── Given records

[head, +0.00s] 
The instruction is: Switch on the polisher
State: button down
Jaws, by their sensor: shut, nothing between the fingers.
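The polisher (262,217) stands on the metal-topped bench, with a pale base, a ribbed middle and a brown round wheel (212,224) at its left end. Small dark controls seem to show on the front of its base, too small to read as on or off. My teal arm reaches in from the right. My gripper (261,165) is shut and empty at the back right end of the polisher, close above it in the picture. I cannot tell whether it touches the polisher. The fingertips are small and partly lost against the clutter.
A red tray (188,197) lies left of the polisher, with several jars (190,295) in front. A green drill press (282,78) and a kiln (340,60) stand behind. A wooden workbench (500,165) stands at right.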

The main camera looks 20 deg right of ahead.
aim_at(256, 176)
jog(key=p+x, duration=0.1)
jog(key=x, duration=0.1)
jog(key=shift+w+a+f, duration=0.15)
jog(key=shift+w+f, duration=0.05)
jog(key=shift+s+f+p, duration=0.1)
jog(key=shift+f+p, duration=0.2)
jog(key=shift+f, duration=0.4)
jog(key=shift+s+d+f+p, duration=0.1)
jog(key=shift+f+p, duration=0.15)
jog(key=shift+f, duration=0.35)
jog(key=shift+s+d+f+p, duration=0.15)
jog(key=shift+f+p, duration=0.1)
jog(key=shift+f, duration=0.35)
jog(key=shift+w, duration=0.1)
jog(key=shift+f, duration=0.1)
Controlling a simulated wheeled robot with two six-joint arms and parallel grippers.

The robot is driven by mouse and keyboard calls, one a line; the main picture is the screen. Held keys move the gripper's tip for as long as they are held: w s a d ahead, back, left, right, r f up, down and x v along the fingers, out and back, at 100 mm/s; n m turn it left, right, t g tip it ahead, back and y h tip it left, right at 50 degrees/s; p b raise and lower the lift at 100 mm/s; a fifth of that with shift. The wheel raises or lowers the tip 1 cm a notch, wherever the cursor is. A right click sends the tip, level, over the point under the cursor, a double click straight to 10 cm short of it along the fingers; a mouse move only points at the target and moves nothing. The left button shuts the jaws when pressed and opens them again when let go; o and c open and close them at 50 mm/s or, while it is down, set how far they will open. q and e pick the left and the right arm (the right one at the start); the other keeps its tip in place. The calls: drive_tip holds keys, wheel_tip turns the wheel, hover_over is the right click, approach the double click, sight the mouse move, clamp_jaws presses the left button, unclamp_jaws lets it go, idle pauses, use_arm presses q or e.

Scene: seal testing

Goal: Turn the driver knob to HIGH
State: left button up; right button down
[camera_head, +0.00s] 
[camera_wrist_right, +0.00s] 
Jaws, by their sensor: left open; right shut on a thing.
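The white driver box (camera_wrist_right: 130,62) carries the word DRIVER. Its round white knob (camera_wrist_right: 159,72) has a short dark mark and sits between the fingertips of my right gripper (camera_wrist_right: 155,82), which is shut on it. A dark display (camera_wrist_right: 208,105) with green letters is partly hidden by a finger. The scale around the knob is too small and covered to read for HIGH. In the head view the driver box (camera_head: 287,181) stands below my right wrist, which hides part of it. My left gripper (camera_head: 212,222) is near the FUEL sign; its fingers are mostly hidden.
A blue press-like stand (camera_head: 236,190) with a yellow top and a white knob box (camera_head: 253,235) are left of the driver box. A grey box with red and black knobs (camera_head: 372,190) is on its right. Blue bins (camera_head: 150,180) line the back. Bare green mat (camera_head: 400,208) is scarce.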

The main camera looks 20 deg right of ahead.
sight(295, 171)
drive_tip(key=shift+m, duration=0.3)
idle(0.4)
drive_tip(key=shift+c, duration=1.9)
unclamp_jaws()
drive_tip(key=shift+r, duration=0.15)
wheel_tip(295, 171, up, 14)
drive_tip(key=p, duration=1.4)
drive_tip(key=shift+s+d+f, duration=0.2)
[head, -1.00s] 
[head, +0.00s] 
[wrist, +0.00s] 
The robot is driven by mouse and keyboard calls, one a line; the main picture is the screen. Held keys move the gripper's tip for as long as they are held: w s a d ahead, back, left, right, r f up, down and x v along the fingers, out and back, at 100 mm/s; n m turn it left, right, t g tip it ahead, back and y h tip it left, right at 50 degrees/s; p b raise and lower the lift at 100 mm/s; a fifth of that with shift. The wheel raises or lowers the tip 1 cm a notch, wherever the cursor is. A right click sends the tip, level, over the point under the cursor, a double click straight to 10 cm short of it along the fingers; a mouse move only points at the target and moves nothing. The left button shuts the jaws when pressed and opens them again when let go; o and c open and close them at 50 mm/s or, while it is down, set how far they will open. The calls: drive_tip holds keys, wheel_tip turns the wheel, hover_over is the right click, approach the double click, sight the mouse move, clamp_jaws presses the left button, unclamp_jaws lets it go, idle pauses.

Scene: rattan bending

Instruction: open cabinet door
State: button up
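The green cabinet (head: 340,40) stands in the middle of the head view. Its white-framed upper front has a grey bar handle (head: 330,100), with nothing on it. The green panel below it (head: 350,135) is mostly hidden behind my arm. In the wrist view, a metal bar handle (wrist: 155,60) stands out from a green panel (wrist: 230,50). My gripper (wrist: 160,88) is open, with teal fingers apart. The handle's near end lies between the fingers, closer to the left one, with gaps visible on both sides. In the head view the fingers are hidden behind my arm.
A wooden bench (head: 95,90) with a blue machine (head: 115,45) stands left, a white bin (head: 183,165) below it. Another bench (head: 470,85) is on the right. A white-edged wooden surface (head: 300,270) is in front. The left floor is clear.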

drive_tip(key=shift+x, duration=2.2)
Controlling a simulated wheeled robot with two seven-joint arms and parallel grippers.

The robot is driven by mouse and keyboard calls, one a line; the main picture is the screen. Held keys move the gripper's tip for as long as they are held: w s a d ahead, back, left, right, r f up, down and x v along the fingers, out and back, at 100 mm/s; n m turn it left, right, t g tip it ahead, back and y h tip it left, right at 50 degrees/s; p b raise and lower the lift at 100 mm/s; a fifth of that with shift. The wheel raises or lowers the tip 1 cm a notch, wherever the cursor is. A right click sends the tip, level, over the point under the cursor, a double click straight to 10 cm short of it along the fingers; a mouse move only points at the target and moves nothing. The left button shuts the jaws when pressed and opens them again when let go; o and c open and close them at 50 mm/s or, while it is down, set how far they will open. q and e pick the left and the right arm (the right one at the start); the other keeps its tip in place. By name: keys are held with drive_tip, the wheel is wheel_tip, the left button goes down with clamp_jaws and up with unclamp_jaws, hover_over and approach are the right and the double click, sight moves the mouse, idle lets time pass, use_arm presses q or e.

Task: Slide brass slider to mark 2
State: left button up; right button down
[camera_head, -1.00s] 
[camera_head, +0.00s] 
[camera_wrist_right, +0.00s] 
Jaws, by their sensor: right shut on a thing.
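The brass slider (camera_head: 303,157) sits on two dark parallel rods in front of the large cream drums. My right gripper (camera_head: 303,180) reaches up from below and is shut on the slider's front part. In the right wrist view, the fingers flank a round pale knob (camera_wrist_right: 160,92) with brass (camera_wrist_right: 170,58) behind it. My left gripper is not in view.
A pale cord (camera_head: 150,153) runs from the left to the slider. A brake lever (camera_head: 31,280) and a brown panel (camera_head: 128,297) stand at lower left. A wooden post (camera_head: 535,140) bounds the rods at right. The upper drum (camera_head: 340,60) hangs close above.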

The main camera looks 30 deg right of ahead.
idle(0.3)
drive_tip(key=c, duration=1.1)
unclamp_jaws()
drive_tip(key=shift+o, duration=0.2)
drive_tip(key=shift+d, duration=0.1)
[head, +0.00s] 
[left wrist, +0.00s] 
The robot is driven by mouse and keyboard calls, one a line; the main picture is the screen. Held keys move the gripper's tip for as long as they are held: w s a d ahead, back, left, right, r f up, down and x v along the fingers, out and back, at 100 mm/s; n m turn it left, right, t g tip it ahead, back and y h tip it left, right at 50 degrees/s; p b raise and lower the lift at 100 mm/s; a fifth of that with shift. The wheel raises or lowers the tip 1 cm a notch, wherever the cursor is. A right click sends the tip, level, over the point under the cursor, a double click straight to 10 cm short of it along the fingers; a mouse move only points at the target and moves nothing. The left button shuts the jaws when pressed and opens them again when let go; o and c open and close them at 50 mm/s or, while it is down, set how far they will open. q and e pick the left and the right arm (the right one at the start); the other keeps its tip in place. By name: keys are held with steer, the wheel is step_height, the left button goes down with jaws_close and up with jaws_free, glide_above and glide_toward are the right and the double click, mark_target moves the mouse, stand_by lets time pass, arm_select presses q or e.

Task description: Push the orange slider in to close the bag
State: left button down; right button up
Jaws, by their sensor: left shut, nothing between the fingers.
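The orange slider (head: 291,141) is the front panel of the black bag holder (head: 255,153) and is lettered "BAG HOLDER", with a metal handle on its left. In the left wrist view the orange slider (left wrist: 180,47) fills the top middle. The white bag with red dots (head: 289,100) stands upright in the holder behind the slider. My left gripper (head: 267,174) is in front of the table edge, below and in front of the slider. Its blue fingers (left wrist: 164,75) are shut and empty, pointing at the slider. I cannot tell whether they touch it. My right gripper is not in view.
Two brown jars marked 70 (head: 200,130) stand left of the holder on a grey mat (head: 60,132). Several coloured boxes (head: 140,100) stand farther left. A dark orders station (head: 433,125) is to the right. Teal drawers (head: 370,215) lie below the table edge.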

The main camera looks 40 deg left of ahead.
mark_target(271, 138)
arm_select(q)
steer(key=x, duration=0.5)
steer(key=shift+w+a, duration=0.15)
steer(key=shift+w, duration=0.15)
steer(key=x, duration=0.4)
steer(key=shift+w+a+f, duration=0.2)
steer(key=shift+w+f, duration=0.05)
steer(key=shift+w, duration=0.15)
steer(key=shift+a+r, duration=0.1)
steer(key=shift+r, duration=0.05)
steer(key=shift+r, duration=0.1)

────

→ Task objective
Output exactly one stretch of the listing: from the line containing "State: button up" through the line containing "Controlling a simulated wheeled robot with two seven-joint", both end lines included.

→ Result of this exercise
State: button up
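The green cabinet (head: 340,40) stands in the middle of the head view. Its white-framed upper front has a grey bar handle (head: 330,100), with nothing on it. The green panel below it (head: 350,135) is mostly hidden behind my arm. In the wrist view, a metal bar handle (wrist: 155,60) stands out from a green panel (wrist: 230,50). My gripper (wrist: 160,88) is open, with teal fingers apart. The handle's near end lies between the fingers, closer to the left one, with gaps visible on both sides. In the head view the fingers are hidden behind my arm.
A wooden bench (head: 95,90) with a blue machine (head: 115,45) stands left, a white bin (head: 183,165) below it. Another bench (head: 470,85) is on the right. A white-edged wooden surface (head: 300,270) is in front. The left floor is clear.

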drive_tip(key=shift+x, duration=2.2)
Controlling a simulated wheeled robot with two seven-joint arms and parallel grippers.

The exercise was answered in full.